> _WHAT YOU SHOULD DO_
Identify the lines that contain the string "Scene" and copy all of them.

>> begin DATA TO USE

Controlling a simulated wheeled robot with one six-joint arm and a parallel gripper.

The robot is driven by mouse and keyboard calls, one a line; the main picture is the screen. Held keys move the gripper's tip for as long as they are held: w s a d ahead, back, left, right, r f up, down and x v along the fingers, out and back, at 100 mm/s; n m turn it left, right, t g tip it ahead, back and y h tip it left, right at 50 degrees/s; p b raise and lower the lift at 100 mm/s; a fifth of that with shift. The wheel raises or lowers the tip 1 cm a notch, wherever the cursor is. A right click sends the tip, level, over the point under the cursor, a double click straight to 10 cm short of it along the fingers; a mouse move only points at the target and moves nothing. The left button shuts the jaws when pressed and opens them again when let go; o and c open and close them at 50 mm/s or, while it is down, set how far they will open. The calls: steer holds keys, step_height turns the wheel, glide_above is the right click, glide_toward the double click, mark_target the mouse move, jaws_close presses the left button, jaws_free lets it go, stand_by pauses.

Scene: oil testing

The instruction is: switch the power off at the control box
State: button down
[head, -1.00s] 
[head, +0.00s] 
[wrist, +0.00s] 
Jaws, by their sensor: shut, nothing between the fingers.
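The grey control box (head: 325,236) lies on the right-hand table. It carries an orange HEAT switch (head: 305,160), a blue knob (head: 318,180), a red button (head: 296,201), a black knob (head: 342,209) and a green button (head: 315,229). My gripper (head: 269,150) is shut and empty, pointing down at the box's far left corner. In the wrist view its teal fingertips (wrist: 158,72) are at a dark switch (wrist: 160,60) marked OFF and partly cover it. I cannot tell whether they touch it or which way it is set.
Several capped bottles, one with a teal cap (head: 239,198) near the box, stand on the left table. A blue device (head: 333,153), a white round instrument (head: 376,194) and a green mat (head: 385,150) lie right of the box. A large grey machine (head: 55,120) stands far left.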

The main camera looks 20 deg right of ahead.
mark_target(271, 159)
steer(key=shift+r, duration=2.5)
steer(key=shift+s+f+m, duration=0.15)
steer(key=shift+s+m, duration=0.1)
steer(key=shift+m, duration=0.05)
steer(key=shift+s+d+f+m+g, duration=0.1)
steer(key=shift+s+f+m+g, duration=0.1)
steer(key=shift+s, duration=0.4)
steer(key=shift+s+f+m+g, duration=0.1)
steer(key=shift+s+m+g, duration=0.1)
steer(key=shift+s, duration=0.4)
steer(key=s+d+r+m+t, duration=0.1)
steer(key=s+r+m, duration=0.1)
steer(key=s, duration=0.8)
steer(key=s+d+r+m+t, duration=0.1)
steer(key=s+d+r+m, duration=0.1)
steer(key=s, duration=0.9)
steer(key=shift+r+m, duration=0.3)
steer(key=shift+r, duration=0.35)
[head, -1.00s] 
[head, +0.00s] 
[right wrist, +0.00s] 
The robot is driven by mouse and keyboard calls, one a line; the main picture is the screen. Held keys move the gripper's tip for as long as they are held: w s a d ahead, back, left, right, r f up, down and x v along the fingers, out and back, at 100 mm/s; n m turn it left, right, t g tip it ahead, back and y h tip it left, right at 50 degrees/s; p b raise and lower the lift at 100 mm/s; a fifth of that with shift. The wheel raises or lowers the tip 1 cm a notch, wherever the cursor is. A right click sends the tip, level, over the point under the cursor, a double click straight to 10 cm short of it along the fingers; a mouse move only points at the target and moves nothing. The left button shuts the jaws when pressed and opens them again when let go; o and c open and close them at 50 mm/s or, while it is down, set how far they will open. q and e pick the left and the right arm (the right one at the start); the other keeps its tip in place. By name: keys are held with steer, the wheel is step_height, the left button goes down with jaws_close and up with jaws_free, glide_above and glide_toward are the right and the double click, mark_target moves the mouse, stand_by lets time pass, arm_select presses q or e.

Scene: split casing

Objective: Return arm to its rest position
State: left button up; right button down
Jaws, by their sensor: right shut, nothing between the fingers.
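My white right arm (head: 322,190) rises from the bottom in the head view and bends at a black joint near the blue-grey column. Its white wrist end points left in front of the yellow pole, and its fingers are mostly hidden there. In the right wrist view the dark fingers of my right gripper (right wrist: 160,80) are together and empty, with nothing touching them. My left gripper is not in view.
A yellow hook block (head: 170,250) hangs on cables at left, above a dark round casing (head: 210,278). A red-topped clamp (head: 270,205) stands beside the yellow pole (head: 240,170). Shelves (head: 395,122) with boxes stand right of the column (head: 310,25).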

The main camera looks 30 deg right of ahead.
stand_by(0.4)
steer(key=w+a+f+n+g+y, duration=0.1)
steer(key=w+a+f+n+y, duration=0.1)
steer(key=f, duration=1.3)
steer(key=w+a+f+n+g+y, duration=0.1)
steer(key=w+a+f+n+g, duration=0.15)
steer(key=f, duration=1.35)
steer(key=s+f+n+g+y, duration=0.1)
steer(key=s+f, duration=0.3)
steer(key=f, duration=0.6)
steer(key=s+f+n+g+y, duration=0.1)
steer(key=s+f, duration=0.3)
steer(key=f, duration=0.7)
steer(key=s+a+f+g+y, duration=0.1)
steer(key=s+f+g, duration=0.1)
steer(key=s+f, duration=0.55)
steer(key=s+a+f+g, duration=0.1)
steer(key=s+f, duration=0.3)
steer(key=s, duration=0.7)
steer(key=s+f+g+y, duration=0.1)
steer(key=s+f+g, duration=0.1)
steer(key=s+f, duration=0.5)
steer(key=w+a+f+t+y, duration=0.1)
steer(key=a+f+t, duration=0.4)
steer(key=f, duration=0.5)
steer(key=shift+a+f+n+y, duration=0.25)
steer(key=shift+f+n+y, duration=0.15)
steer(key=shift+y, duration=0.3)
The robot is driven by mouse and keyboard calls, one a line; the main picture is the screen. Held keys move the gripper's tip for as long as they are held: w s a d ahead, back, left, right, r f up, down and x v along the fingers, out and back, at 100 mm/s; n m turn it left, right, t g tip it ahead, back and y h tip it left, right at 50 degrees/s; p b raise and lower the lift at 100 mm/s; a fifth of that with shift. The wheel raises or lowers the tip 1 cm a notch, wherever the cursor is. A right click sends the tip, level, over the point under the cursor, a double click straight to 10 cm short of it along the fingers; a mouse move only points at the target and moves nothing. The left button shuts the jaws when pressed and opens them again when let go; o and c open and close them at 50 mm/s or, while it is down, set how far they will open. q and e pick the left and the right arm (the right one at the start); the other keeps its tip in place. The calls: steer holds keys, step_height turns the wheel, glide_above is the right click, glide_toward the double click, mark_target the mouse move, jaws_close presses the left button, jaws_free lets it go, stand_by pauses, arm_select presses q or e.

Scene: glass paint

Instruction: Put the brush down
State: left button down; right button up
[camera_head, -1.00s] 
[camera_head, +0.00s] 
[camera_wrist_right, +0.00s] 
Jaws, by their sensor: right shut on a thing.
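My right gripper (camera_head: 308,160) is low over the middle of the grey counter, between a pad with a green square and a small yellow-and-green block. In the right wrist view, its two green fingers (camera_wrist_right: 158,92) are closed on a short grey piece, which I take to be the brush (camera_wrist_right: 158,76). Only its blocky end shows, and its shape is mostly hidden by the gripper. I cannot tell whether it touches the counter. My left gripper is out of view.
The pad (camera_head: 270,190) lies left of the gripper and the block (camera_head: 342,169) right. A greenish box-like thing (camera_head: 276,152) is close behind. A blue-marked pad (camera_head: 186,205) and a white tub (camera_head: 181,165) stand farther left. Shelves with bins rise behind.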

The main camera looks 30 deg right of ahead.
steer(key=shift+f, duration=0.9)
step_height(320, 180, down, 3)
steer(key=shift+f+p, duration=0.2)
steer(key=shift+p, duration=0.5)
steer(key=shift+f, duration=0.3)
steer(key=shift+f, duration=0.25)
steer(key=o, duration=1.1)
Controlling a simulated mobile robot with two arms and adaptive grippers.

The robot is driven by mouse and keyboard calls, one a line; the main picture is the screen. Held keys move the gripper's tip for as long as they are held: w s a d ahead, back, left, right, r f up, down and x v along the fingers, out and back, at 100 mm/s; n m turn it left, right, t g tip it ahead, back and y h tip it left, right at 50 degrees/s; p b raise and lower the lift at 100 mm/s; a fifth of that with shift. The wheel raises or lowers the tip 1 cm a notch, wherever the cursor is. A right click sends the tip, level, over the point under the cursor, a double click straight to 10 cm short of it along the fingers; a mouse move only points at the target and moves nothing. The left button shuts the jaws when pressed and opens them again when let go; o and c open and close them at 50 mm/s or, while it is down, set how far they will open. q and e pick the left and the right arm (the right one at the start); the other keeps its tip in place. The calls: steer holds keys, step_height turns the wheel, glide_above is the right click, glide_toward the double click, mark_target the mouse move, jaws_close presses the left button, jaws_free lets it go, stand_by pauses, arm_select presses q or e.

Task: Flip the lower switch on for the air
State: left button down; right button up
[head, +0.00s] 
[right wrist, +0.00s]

>> end DATA TO USE

> _TASK RESPONSE_
Scene: oil testing
Scene: split casing
Scene: glass paint

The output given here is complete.